WHAT YOU ARE ASKED TO DO »
Below is a listing; write it out exactly and drop any images from it.

PROVIDED DATA »
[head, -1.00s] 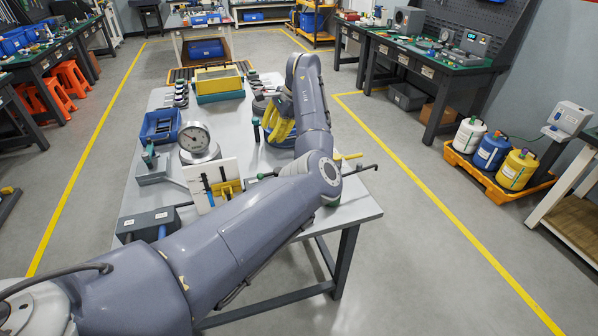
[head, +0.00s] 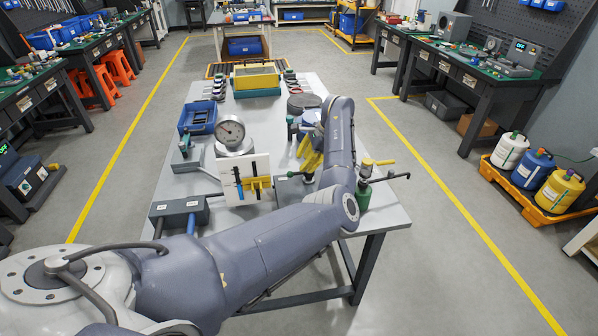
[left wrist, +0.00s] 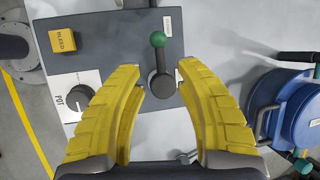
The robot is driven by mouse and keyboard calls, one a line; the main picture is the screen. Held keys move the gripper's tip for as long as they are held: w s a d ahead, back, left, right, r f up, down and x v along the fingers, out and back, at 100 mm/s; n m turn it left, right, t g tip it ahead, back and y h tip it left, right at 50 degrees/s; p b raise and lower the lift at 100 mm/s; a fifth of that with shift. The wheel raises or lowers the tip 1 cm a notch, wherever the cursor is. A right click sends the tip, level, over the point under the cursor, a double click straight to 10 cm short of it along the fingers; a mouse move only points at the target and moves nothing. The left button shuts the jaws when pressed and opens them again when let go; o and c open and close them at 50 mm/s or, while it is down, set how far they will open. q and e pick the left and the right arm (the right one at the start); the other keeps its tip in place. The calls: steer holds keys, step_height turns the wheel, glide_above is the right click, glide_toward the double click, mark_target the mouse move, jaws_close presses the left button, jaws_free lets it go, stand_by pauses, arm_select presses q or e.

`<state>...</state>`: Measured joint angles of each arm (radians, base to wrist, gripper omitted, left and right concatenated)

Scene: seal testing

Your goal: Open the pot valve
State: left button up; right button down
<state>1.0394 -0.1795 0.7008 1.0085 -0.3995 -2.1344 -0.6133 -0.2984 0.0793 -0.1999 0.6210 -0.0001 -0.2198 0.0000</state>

EXERCISE SOLUTION »
[head, -1.00s] 
[head, +0.00s] 
[left wrist, +0.00s] 
The robot is driven by mouse and keyboard calls, one a line; the main picture is the screen. Held keys move the gripper's tip for as long as they are held: w s a d ahead, back, left, right, r f up, down and x v along the fingers, out and back, at 100 mm/s; n m turn it left, right, t g tip it ahead, back and y h tip it left, right at 50 degrees/s; p b raise and lower the lift at 100 mm/s; a fifth of that with shift. The wheel raises or lowers the tip 1 cm a notch, wherever the cursor is. A right click sends the tip, level, over the point under the cursor, a double click straight to 10 cm short of it along the fingers; a mouse move only points at the target and moves nothing. The left button shuts the jaws when pressed and opens them again when let go; o and c open and close them at 50 mm/s or, while it is down, set how far they will open. q and e pick the left and the right arm (the right one at the start); the other keeps its tip in place. The calls: steer holds keys, step_height turns the wheel, glide_above is the right click, glide_toward the double click, mark_target the mouse move, jaws_close presses the left button, jaws_free lets it go, stand_by pauses, arm_select presses q or e.

`<state>...</state>`: Measured joint angles of each arm (radians, base to wrist, gripper omitted, left and right concatenated)

Scene: seal testing

Your goal: Open the pot valve
State: left button up; right button down
<state>1.0394 -0.1795 0.7008 1.0085 -0.3995 -2.1344 -0.6133 -0.2984 0.0793 -0.1999 0.6210 -0.0001 -0.2198 0.0000</state>

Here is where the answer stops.